** begin SUPPLIED DATA **
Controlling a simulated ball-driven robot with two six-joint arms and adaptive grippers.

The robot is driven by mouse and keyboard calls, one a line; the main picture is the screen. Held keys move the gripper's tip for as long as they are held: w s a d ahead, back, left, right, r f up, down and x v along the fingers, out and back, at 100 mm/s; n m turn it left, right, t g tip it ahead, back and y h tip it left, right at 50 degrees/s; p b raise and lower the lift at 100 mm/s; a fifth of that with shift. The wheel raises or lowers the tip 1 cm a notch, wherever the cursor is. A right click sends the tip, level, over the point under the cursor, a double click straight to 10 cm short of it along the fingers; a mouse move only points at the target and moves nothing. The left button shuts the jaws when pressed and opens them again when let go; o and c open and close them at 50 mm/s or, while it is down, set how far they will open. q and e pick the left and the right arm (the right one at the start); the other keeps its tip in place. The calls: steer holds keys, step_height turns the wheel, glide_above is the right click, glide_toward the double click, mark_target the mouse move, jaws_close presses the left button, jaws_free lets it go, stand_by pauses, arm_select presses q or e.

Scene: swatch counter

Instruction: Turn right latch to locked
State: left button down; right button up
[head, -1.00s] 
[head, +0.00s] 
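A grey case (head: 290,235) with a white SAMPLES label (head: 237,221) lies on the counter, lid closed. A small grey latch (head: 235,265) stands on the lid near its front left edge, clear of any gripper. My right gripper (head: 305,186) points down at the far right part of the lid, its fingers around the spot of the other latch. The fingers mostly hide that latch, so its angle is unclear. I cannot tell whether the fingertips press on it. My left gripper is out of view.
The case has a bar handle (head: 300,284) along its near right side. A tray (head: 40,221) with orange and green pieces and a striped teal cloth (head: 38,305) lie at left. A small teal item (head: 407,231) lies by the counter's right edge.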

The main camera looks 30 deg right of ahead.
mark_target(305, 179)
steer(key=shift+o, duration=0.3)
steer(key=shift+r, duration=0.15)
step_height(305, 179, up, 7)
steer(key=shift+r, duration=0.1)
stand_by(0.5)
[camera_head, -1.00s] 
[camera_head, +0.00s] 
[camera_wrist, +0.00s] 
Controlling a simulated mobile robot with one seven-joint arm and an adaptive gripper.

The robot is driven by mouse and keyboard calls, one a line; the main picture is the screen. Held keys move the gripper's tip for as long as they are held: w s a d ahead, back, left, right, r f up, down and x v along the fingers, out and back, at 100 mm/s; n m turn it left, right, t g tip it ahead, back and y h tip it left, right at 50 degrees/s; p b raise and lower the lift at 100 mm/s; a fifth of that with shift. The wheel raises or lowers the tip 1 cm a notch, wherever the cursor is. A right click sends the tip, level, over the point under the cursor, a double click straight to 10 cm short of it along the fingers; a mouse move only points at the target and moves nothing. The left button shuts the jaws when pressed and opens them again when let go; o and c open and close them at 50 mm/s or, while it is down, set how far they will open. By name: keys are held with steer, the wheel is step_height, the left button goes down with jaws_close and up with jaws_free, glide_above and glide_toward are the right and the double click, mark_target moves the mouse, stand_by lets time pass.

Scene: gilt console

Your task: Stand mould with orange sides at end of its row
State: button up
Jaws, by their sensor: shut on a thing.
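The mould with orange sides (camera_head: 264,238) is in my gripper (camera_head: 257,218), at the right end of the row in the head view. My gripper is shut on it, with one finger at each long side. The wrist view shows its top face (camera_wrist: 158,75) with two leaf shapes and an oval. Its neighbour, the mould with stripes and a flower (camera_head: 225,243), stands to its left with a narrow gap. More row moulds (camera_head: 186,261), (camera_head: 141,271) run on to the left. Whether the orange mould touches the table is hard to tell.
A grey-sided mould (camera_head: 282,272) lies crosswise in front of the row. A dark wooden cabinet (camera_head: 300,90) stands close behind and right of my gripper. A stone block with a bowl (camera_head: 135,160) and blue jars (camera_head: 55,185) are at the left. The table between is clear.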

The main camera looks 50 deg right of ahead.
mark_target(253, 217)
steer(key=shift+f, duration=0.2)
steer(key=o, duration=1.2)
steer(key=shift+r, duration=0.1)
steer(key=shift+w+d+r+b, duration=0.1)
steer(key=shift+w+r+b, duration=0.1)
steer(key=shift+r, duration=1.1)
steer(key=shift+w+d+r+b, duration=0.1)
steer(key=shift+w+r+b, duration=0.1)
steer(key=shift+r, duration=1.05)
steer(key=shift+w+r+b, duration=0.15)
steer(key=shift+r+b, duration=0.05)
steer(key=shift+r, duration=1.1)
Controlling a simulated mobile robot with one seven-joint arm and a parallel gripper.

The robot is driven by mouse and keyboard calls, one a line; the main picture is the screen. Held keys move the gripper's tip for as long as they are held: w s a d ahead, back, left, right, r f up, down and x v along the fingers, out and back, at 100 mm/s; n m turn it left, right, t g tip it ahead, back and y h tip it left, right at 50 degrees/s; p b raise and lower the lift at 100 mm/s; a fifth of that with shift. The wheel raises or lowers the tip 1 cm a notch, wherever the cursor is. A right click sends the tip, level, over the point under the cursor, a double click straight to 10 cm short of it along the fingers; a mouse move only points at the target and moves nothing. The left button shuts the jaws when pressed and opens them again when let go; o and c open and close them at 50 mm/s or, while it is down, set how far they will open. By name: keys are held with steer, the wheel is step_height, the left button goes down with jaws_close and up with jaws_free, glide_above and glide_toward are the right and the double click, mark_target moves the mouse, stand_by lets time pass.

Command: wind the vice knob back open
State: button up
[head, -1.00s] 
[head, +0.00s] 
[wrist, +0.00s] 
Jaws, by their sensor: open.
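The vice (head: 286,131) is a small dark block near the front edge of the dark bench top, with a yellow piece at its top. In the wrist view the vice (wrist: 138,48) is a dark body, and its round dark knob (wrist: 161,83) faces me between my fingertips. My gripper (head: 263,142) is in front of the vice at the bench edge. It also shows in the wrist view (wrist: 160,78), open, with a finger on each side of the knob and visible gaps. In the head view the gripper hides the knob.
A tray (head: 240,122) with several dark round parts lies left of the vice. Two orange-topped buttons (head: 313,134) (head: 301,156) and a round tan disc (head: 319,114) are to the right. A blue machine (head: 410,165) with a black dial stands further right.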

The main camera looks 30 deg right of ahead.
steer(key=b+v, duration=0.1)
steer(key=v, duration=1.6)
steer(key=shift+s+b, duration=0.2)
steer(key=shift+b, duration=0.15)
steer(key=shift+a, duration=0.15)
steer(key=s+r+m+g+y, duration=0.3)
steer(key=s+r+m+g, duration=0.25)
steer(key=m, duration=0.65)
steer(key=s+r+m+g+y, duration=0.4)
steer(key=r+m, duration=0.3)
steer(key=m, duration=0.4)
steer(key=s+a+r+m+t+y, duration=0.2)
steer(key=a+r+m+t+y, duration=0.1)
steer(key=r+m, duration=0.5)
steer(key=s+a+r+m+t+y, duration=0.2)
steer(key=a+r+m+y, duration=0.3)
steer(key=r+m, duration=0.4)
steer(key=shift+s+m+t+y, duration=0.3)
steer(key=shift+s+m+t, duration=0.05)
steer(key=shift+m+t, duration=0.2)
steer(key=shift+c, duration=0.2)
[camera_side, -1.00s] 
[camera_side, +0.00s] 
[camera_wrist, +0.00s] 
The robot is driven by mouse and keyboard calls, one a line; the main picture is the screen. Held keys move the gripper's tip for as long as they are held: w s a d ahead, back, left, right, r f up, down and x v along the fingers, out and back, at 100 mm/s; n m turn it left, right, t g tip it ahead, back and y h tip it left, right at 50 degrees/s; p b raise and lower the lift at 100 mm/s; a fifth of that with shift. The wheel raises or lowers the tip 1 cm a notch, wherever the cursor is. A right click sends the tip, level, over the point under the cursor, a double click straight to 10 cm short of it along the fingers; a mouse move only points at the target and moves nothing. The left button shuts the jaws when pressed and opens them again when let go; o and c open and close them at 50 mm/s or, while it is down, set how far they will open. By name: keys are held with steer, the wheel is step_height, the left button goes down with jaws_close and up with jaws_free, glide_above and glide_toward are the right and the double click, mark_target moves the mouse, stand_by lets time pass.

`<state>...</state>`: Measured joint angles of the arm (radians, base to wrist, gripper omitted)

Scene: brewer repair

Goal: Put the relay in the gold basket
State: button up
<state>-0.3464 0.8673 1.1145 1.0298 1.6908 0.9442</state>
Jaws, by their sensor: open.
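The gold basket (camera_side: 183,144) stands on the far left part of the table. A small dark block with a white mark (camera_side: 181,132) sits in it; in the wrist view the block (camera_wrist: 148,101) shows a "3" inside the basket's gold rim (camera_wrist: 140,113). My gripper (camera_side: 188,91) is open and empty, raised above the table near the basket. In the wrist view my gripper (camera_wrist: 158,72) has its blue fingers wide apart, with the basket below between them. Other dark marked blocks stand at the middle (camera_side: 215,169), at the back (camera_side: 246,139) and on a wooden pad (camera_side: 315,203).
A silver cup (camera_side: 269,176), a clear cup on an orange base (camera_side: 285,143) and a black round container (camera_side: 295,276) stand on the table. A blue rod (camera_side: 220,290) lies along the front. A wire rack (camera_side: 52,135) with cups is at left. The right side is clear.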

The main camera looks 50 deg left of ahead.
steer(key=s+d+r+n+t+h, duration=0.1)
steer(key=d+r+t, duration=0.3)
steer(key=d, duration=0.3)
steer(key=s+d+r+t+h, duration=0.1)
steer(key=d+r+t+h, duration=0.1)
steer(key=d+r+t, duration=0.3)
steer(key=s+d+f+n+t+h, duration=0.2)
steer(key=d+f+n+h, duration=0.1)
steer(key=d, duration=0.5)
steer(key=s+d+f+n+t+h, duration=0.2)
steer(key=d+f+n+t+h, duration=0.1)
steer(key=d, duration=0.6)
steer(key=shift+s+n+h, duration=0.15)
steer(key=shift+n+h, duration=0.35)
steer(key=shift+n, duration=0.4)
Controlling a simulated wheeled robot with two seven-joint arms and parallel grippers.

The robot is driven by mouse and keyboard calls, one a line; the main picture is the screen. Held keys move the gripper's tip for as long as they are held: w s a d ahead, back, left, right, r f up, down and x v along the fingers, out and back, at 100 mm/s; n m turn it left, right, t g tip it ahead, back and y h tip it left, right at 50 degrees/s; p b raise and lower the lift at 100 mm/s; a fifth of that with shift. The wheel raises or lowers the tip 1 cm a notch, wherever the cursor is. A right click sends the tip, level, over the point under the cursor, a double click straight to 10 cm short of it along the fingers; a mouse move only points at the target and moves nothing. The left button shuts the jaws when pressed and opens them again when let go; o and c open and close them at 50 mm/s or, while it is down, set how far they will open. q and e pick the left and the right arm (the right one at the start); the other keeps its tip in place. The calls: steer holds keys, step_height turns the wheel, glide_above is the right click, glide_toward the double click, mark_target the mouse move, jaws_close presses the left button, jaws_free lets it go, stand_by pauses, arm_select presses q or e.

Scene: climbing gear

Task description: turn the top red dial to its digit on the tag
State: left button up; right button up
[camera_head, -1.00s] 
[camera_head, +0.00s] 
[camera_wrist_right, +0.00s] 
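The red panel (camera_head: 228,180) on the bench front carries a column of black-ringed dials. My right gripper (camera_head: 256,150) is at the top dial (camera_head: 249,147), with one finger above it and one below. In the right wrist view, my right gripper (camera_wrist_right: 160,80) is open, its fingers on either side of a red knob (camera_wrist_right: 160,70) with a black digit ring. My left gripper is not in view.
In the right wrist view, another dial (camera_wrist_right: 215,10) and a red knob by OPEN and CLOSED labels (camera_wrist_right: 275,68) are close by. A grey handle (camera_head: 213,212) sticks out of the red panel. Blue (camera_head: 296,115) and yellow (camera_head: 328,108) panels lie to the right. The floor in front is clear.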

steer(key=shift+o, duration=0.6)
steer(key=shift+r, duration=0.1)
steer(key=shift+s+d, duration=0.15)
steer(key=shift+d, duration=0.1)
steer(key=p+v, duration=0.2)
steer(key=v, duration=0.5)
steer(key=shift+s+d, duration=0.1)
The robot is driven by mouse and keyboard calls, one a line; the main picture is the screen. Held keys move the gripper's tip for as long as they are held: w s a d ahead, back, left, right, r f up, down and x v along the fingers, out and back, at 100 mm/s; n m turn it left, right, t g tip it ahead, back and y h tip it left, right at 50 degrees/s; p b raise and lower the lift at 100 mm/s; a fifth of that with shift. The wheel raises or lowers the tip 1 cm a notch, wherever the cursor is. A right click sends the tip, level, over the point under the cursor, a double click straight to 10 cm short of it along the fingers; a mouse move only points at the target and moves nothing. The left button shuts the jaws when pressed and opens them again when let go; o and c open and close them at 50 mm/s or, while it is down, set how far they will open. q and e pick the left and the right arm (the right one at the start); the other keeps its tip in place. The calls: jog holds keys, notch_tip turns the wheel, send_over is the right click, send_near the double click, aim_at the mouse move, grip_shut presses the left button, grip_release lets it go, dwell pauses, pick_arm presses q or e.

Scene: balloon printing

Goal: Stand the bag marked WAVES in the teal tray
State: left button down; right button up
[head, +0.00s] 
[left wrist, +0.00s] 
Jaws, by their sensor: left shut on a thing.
** end SUPPLIED DATA **
Copy all lines above containing the string "mobile".

= FINISHED EXERCISE =
Controlling a simulated mobile robot with one seven-joint arm and an adaptive gripper.
Controlling a simulated mobile robot with one seven-joint arm and a parallel gripper.

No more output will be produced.